*Problem to solve:* Whenever a line contains the string "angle", copy it out of the entries.

[Data from robot episodes]

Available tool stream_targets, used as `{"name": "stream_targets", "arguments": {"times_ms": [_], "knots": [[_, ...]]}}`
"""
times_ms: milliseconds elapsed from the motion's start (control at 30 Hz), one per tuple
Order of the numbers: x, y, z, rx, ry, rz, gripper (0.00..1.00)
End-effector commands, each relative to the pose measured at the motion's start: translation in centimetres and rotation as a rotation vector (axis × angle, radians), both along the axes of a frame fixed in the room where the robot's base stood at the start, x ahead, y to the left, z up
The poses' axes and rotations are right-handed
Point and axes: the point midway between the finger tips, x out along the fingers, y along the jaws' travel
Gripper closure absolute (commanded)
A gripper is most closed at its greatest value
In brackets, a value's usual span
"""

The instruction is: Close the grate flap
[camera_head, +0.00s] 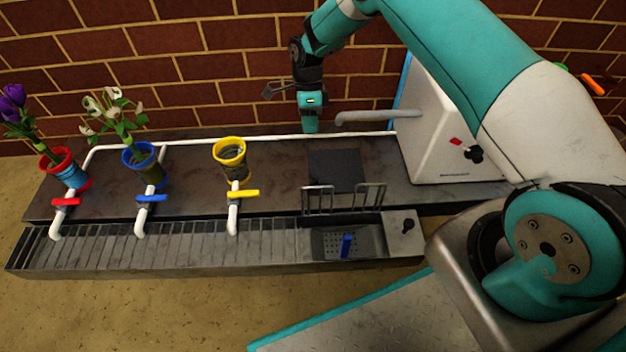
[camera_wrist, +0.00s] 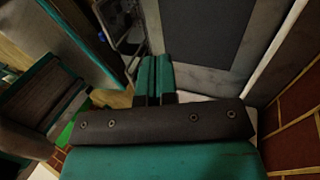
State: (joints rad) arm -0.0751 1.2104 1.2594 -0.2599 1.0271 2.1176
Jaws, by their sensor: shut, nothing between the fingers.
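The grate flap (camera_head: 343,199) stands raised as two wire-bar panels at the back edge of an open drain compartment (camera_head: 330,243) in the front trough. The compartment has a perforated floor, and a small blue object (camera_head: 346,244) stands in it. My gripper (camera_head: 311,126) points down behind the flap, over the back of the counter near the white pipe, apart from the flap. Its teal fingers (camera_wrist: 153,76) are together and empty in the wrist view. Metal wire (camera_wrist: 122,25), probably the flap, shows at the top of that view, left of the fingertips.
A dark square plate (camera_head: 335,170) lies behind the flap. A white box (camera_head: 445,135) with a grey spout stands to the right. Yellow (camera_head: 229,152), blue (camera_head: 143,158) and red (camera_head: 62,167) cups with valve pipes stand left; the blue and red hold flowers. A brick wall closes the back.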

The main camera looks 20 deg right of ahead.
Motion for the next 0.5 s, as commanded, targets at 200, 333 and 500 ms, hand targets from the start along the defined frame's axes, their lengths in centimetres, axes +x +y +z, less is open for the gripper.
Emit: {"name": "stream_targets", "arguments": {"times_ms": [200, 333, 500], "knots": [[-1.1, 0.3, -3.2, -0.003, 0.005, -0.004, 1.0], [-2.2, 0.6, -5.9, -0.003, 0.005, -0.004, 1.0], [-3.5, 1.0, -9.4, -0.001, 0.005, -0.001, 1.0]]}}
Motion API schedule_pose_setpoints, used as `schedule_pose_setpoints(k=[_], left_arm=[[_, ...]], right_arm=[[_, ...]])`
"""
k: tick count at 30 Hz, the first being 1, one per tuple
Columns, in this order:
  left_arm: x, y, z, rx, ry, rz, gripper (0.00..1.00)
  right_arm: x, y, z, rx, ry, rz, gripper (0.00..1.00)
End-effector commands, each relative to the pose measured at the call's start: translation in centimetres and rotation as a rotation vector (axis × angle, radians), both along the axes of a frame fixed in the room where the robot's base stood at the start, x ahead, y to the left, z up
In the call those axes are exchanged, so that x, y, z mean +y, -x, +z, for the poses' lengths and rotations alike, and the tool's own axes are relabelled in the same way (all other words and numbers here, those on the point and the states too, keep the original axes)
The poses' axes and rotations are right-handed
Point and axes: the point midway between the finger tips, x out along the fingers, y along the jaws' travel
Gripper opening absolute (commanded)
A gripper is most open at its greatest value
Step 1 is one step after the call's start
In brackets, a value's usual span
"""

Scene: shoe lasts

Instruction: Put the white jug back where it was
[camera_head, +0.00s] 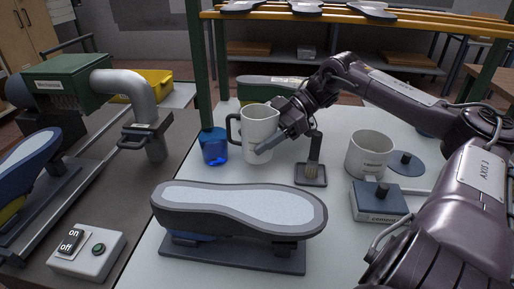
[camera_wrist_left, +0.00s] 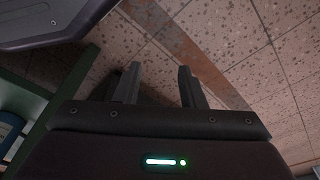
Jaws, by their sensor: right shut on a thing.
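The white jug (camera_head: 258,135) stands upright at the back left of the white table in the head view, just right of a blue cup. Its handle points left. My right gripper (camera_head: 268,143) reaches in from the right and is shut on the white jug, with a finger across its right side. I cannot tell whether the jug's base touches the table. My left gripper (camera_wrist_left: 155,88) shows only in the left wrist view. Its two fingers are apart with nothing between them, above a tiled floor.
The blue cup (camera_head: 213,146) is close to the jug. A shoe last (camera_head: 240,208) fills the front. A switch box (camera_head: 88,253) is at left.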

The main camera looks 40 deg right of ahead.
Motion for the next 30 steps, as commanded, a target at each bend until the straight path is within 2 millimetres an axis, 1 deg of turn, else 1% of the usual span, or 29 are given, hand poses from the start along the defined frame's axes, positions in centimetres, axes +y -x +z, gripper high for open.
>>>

*Correct result:*
End-effector commands, each relative to the pose measured at the motion's start: translation in centimetres and rotation as a rotation vector (axis × angle, radians), both along the axes of a frame fixed in the room where the robot's base stood at the start, x ahead, y to the left, z up
End-effector commands, each relative to the pose measured at the call's start: translation in centimetres and rotation as a rotation vector (axis × angle, radians), both along the axes of a frame fixed in the room where the robot's base stood at the start, x ahead, y to the left, z up

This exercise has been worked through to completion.